I'm working on converting all my existing code to a new paradigm: C++/OpenCL. The reasons are as follows:

- OpenCL is now usable, and decently quick. It's damned fast on ATI as well, which is what my primary focus here is. ATI + bitalign = "ZOMGFAST on crypto." Also, easier CPU code, if OpenCL does a decent job vectorizing things. This opens up the code to a larger target audience.
- C++ lets me do things more cleanly, and more easily accept new code from people in modular form. To expand:
-- By going to C++, I can use factory functions to alternate between different functionally equivalent code. I can, for instance, support a tighter RT format as well as my current format, and simply switch based on the table version in the headers. I can also support a 32-bit compatible table search that works on Windows.
-- If all the functionality for a hash type is encapsulated in a C++ class & .cl files, it should be very easy to add new hash types. And, importantly, it should be easy for other people to submit hash types to plug in.
-- The code should be much easier to read if it's broken up into class files that encapsulate sane functionality.
-- C++ lets me use Boost for cross-platform networking calls, among other things. This will again make cross-platform code easier to write.

The goal is a single codebase that compiles sanely on Windows/Linux/OSX, and functions the same on all platforms. If I do OpenCL properly, the same code can also run on CPU hosts at a sane speed. Not *fast*, mind you, but usable. Hopefully. At least for smaller table formats.

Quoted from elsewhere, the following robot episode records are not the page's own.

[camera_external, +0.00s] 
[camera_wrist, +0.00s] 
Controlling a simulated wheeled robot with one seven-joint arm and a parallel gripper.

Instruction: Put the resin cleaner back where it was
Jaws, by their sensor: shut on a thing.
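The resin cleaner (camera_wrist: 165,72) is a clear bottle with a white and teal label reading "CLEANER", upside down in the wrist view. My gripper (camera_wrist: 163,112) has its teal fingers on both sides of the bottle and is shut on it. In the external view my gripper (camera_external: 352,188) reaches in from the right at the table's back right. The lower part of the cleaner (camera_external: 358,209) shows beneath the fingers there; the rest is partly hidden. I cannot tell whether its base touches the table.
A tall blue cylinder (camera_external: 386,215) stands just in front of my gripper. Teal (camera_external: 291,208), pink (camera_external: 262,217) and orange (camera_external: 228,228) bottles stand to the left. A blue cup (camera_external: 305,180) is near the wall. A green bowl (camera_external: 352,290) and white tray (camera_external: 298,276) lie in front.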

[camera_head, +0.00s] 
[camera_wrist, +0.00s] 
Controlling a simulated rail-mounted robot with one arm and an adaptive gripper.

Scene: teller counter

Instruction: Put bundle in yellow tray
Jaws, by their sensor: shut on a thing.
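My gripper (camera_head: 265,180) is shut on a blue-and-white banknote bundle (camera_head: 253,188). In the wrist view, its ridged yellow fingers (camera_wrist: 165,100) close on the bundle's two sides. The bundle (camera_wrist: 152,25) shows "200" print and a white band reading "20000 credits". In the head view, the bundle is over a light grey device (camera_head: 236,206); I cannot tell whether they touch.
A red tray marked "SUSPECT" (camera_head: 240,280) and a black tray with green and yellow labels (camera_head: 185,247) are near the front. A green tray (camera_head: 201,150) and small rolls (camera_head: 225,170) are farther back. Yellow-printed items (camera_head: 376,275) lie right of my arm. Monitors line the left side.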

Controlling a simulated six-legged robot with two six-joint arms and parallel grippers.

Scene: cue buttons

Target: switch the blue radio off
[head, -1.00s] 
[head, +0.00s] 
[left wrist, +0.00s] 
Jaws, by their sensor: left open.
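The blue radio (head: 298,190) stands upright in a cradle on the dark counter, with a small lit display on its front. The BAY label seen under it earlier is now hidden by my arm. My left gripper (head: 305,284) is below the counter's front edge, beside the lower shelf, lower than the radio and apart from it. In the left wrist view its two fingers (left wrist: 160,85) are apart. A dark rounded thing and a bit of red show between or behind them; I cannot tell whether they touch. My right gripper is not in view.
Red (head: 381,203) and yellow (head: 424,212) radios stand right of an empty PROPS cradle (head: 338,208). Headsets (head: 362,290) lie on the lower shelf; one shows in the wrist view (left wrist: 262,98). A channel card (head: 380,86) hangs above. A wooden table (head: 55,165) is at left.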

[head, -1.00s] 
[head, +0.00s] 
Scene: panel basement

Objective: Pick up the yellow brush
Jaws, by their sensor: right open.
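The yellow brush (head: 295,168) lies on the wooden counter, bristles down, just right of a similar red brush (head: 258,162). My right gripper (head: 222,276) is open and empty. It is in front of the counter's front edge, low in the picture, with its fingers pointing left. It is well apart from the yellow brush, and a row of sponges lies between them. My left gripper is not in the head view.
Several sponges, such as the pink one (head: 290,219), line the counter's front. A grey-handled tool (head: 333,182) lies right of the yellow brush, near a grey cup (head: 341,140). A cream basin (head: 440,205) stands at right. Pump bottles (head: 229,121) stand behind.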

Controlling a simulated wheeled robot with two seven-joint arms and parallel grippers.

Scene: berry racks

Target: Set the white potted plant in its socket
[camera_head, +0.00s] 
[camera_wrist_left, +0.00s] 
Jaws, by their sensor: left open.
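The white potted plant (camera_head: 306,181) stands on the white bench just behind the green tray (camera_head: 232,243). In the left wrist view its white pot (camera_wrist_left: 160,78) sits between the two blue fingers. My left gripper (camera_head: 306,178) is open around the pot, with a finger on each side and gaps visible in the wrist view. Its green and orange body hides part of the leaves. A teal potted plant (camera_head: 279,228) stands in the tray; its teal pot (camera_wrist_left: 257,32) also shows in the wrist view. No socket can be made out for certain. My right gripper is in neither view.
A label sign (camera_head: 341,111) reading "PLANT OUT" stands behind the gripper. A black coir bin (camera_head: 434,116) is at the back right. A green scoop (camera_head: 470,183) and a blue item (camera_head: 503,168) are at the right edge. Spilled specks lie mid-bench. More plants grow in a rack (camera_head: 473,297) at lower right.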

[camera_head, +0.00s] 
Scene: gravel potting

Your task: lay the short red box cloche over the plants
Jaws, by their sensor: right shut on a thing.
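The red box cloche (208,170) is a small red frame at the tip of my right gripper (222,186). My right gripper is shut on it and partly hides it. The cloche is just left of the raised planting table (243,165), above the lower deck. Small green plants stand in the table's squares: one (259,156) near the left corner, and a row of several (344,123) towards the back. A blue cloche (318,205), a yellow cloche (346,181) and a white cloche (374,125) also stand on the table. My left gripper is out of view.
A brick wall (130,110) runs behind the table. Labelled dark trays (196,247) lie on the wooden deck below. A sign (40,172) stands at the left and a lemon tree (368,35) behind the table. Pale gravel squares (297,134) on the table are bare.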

I'm also planning to write my code in a manner that utilizes all the CPUs/GPUs on a system. This will take some work, but should be doable. This should help immensely on laptops that don't have much of anything powerful, but have between 2 CPU cores & 1 or 2 GPUs, a respectable amount of processing.

And, related, I'm going to be setting up a wiki, bugtracking system, and other useful utilities to help turn this into a better quality project.

So, I guess, just keep your eyes open. I'm starting up the new codebase now, and should have something usable in a month or two for testing. I especially could use some ATI people to test my code on that platform.

Enjoy!

by **blazer** » Sun Oct 31, 2010 11:35 am

indeed life is so much more important, don't work too hard.
like usual will be looking forward to updates and perhaps purchasing of an ATI if the 6870 drops to 250 i just mite get it.

It seems the ATI cards are roughly 2.5-3x better in performance (cryptowise) and the supposed lower power consumption heat output do make them damn appealing.

by **blazer** » Mon Nov 01, 2010 1:38 pm

hey got a question

what are the benefits of using the GRT reduction function over the standard RT one
Can the standard one be somehow optimized to run well on GFX cards?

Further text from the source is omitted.